Your task is to return, exactly, the run of lines starting at the line holding "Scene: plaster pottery" and ending at the line holding "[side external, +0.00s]", both ends included and no other lines.

================

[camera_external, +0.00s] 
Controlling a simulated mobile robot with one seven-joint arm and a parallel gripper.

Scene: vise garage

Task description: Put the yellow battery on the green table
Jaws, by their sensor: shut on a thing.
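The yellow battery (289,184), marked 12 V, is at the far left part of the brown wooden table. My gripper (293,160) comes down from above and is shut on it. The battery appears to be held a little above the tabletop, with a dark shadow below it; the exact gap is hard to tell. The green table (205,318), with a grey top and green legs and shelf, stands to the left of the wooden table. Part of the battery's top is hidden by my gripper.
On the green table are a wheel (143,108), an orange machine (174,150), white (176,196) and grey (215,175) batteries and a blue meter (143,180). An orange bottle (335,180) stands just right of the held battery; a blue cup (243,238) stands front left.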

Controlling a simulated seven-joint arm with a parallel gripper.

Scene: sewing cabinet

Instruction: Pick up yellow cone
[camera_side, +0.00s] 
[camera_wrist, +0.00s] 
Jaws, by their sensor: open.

================

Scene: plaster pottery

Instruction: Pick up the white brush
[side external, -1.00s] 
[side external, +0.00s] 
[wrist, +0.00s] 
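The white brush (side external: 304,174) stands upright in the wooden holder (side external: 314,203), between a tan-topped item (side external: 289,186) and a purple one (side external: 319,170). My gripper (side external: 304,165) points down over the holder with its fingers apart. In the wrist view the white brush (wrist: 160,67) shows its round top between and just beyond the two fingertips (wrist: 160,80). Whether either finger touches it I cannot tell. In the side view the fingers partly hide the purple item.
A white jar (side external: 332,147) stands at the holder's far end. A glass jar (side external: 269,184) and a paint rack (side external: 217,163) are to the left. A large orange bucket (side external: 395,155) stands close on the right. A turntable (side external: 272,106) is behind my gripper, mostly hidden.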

================

**EXERCISE SOLUTION**
Scene: plaster pottery

Instruction: Pick up the white brush
[side external, -1.00s] 
[side external, +0.00s] 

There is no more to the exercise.